[The request] Restate the whole of the material. Keep every word, and drop the pictures.

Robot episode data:
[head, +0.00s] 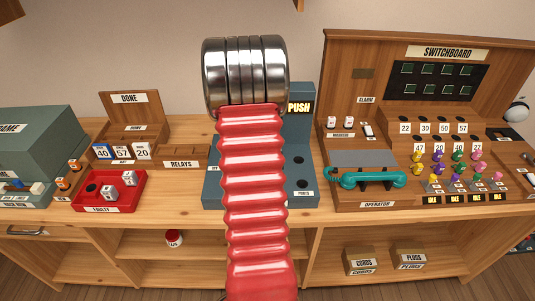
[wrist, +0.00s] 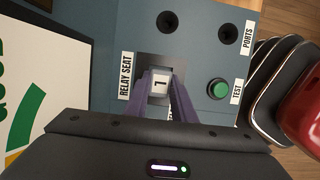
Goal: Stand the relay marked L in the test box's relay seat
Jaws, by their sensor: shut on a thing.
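In the wrist view, my gripper (wrist: 168,98) is shut on a small white relay (wrist: 160,84). The dark mark on its top looks like an L seen upside down. The relay is over the dark square relay seat (wrist: 146,64) of the blue-grey test box (wrist: 200,50), beside the "RELAY SEAT" label. I cannot tell whether it is down in the seat or just above it. In the head view, my red arm covers the middle of the test box (head: 299,142), so the seat, the relay and my gripper are hidden there.
A green test button (wrist: 219,89) and two dark ports are near the seat. A red tray (head: 132,206) marked "FAULTY" holds two white relays. The relays rack (head: 182,158) and done rack (head: 130,110) stand left of the test box, the switchboard (head: 347,75) right.

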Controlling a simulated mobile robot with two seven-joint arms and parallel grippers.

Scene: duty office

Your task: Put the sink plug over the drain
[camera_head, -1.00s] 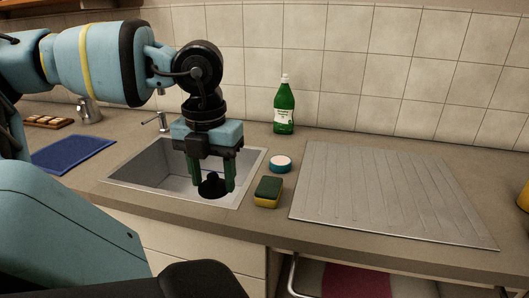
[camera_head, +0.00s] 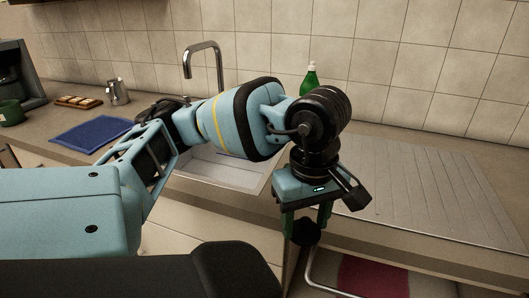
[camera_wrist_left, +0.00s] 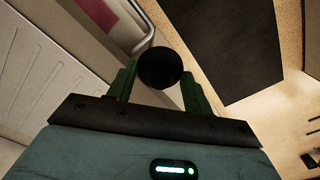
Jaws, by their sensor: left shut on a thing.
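My left gripper (camera_head: 306,226) points down and is shut on the black sink plug (camera_head: 306,234). It holds the plug in the air at the counter's front edge, to the right of the sink. The left wrist view shows the round dark plug (camera_wrist_left: 160,68) between the two green fingers. The sink (camera_head: 222,170) is a metal basin set in the counter, largely covered by my left arm. The drain is hidden. My right gripper does not show.
A ribbed metal drainboard (camera_head: 430,190) lies right of my gripper. A tap (camera_head: 203,55) and a green bottle (camera_head: 310,80) stand at the back. A blue mat (camera_head: 92,133) and a metal jug (camera_head: 117,92) are on the left. A rail with red cloth (camera_head: 375,278) is below the counter.

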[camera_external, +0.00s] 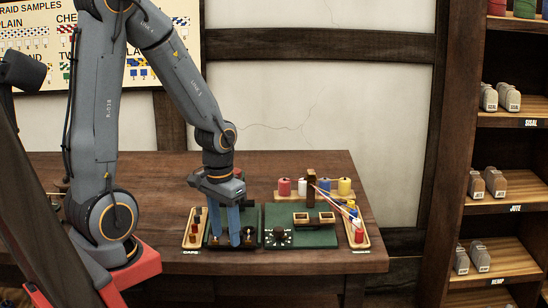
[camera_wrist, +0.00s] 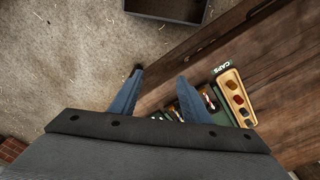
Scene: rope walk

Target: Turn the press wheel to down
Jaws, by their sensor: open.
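My gripper (camera_external: 228,241) points straight down over the left green board (camera_external: 253,243) on the table, its two blue fingers apart. Nothing shows between the fingers in the wrist view (camera_wrist: 160,76). The fingers hide much of that board and its dark fittings. A dark round knob (camera_external: 281,235) with pale marks around it stands on the right green board (camera_external: 323,240), to the right of my gripper and apart from it. I cannot tell for sure which part is the press wheel, or its setting.
A wooden caps tray (camera_external: 185,243) lies left of the boards. Wooden pockets (camera_external: 313,218) and a post (camera_external: 311,186) stand at the right board. Coloured spools (camera_external: 285,187) line the back. Another tray (camera_external: 362,243) lies right. The front right tabletop is clear.

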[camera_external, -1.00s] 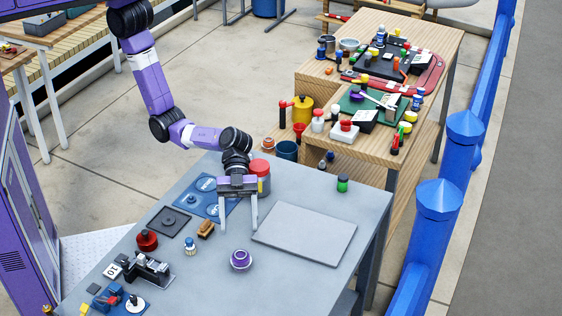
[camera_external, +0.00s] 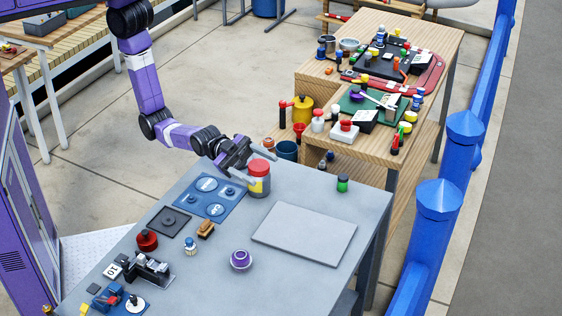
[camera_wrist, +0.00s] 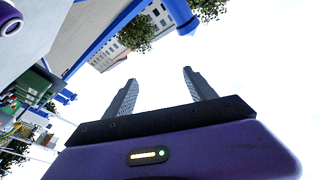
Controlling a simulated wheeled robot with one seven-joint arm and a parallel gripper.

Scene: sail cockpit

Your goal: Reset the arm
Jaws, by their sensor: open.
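My gripper (camera_external: 259,160) is open and empty in the external view. It is tilted away from the table and points to the right, above the table's far left part. It appears close to a red-lidded jar (camera_external: 259,180); I cannot tell whether they touch. In the wrist view the two fingers of my gripper (camera_wrist: 160,92) stand apart with only bright sky between them.
A cluttered wooden bench (camera_external: 345,155) stands behind. A blue railing (camera_external: 437,235) runs along the right.

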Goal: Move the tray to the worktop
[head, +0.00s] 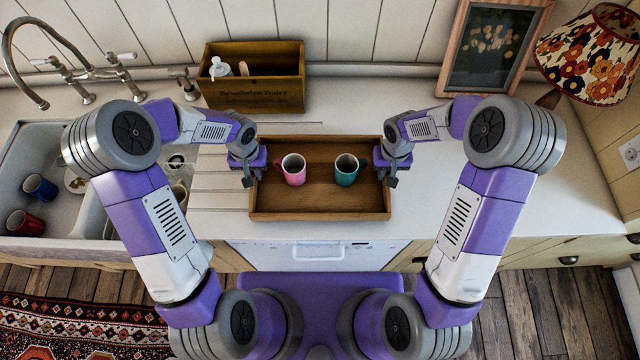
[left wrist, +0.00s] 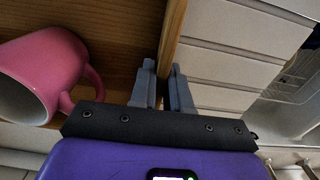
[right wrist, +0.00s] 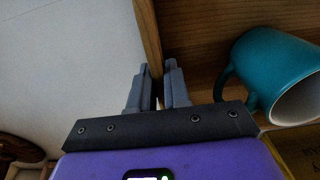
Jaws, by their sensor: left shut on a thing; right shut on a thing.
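The wooden tray (head: 320,207) is at the middle of the white worktop (head: 500,190), in front of the wooden box. It carries a pink mug (head: 294,170) on the left and a teal mug (head: 346,170) on the right, both upright. My left gripper (head: 250,178) is shut on the tray's left wall, which shows between its fingers in the left wrist view (left wrist: 168,85). My right gripper (head: 389,178) is shut on the tray's right wall, seen between its fingers in the right wrist view (right wrist: 157,85). I cannot tell whether the tray touches the worktop.
A wooden box (head: 253,90) with a white bottle stands behind the tray. A sink (head: 40,205) with mugs and dishes is at the left. A picture frame (head: 492,45) and a floral lamp (head: 592,55) stand at the back right. The worktop right of the tray is clear.

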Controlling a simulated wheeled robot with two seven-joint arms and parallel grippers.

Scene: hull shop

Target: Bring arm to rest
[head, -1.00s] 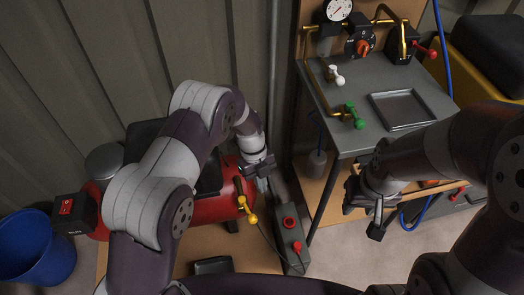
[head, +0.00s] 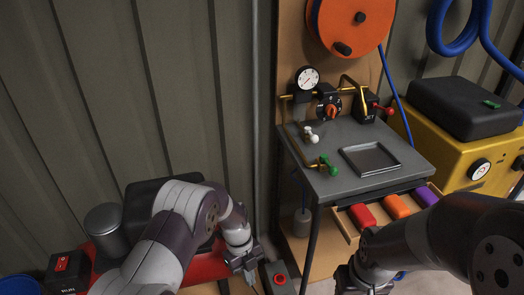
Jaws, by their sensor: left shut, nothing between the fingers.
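My left arm comes in from the lower left, in front of the red compressor (head: 205,268). My left gripper (head: 248,272) points down beside the compressor's right end, left of the workbench (head: 345,140). It is shut and holds nothing. My right arm comes in from the lower right. My right gripper (head: 362,286) is at the bottom edge, in front of the bench's open drawer, and its fingers are mostly cut off by the frame. I cannot tell whether it is open or shut.
The open drawer holds red (head: 362,216), orange (head: 396,206) and purple (head: 427,196) blocks. The bench carries a metal tray (head: 346,157), a gauge (head: 307,78) and valves. A yellow machine (head: 453,150) stands right. A control box (head: 278,276) with a red button is low in the middle.

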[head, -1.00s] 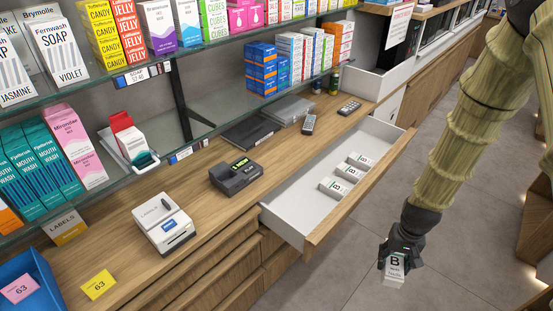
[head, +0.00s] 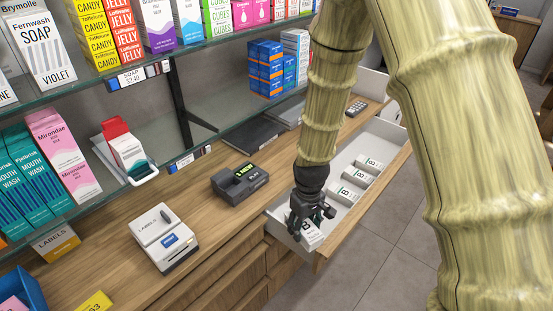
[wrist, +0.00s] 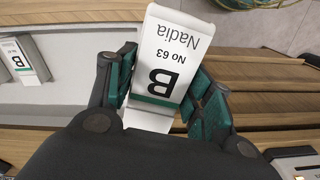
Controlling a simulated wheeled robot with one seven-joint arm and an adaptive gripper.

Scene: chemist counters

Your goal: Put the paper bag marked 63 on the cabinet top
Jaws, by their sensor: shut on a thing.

[Answer to this exercise]
[head, +0.00s] 
[wrist, +0.00s] 
Goal: Stand the relay marked L in the test box's relay seat
Jaws, by their sensor: shut on a thing.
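In the wrist view, my gripper (wrist: 168,98) is shut on a small white relay (wrist: 160,84). The dark mark on its top looks like an L seen upside down. The relay is over the dark square relay seat (wrist: 146,64) of the blue-grey test box (wrist: 200,50), beside the "RELAY SEAT" label. I cannot tell whether it is down in the seat or just above it. In the head view, my red arm covers the middle of the test box (head: 299,142), so the seat, the relay and my gripper are hidden there.
A green test button (wrist: 219,89) and two dark ports are near the seat. A red tray (head: 132,206) marked "FAULTY" holds two white relays. The relays rack (head: 182,158) and done rack (head: 130,110) stand left of the test box, the switchboard (head: 347,75) right.

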Controlling a simulated mobile robot with two seven-joint arms and parallel grippers.

Scene: duty office

Your task: Put the sink plug over the drain
[camera_head, -1.00s] 
[camera_head, +0.00s] 
[camera_wrist_left, +0.00s] 
Jaws, by their sensor: left shut on a thing.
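My left gripper (camera_head: 306,226) points down and is shut on the black sink plug (camera_head: 306,234). It holds the plug in the air at the counter's front edge, to the right of the sink. The left wrist view shows the round dark plug (camera_wrist_left: 160,68) between the two green fingers. The sink (camera_head: 222,170) is a metal basin set in the counter, largely covered by my left arm. The drain is hidden. My right gripper does not show.
A ribbed metal drainboard (camera_head: 430,190) lies right of my gripper. A tap (camera_head: 203,55) and a green bottle (camera_head: 310,80) stand at the back. A blue mat (camera_head: 92,133) and a metal jug (camera_head: 117,92) are on the left. A rail with red cloth (camera_head: 375,278) is below the counter.

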[camera_external, +0.00s] 
[camera_wrist, +0.00s] 
Scene: rope walk

Target: Turn the press wheel to down
Jaws, by their sensor: open.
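My gripper (camera_external: 228,241) points straight down over the left green board (camera_external: 253,243) on the table, its two blue fingers apart. Nothing shows between the fingers in the wrist view (camera_wrist: 160,76). The fingers hide much of that board and its dark fittings. A dark round knob (camera_external: 281,235) with pale marks around it stands on the right green board (camera_external: 323,240), to the right of my gripper and apart from it. I cannot tell for sure which part is the press wheel, or its setting.
A wooden caps tray (camera_external: 185,243) lies left of the boards. Wooden pockets (camera_external: 313,218) and a post (camera_external: 311,186) stand at the right board. Coloured spools (camera_external: 285,187) line the back. Another tray (camera_external: 362,243) lies right. The front right tabletop is clear.

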[camera_external, -1.00s] 
[camera_external, +0.00s] 
[camera_wrist, +0.00s] 
Controlling a simulated wheeled robot with one seven-joint arm and a parallel gripper.

Scene: sail cockpit

Your goal: Reset the arm
Jaws, by their sensor: open.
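My gripper (camera_external: 259,160) is open and empty in the external view. It is tilted away from the table and points to the right, above the table's far left part. It appears close to a red-lidded jar (camera_external: 259,180); I cannot tell whether they touch. In the wrist view the two fingers of my gripper (camera_wrist: 160,92) stand apart with only bright sky between them.
A cluttered wooden bench (camera_external: 345,155) stands behind. A blue railing (camera_external: 437,235) runs along the right.

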Goal: Move the tray to the worktop
[head, +0.00s] 
[left wrist, +0.00s] 
[right wrist, +0.00s] 
Jaws, by their sensor: left shut on a thing; right shut on a thing.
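The wooden tray (head: 320,207) is at the middle of the white worktop (head: 500,190), in front of the wooden box. It carries a pink mug (head: 294,170) on the left and a teal mug (head: 346,170) on the right, both upright. My left gripper (head: 250,178) is shut on the tray's left wall, which shows between its fingers in the left wrist view (left wrist: 168,85). My right gripper (head: 389,178) is shut on the tray's right wall, seen between its fingers in the right wrist view (right wrist: 157,85). I cannot tell whether the tray touches the worktop.
A wooden box (head: 253,90) with a white bottle stands behind the tray. A sink (head: 40,205) with mugs and dishes is at the left. A picture frame (head: 492,45) and a floral lamp (head: 592,55) stand at the back right. The worktop right of the tray is clear.

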Controlling a simulated wheeled robot with two seven-joint arms and parallel grippers.

Scene: hull shop

Target: Bring arm to rest
[head, -1.00s] 
[head, +0.00s] 
Jaws, by their sensor: left shut, nothing between the fingers.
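My left arm comes in from the lower left, in front of the red compressor (head: 205,268). My left gripper (head: 248,272) points down beside the compressor's right end, left of the workbench (head: 345,140). It is shut and holds nothing. My right arm comes in from the lower right. My right gripper (head: 362,286) is at the bottom edge, in front of the bench's open drawer, and its fingers are mostly cut off by the frame. I cannot tell whether it is open or shut.
The open drawer holds red (head: 362,216), orange (head: 396,206) and purple (head: 427,196) blocks. The bench carries a metal tray (head: 346,157), a gauge (head: 307,78) and valves. A yellow machine (head: 453,150) stands right. A control box (head: 278,276) with a red button is low in the middle.

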[head, -1.00s] 
[head, +0.00s] 
[wrist, +0.00s] 
Controlling a simulated wheeled robot with one seven-joint arm and an adaptive gripper.

Scene: chemist counters

Your goal: Put the paper bag marked 63 on the cabinet top
Jaws, by their sensor: shut on a thing.

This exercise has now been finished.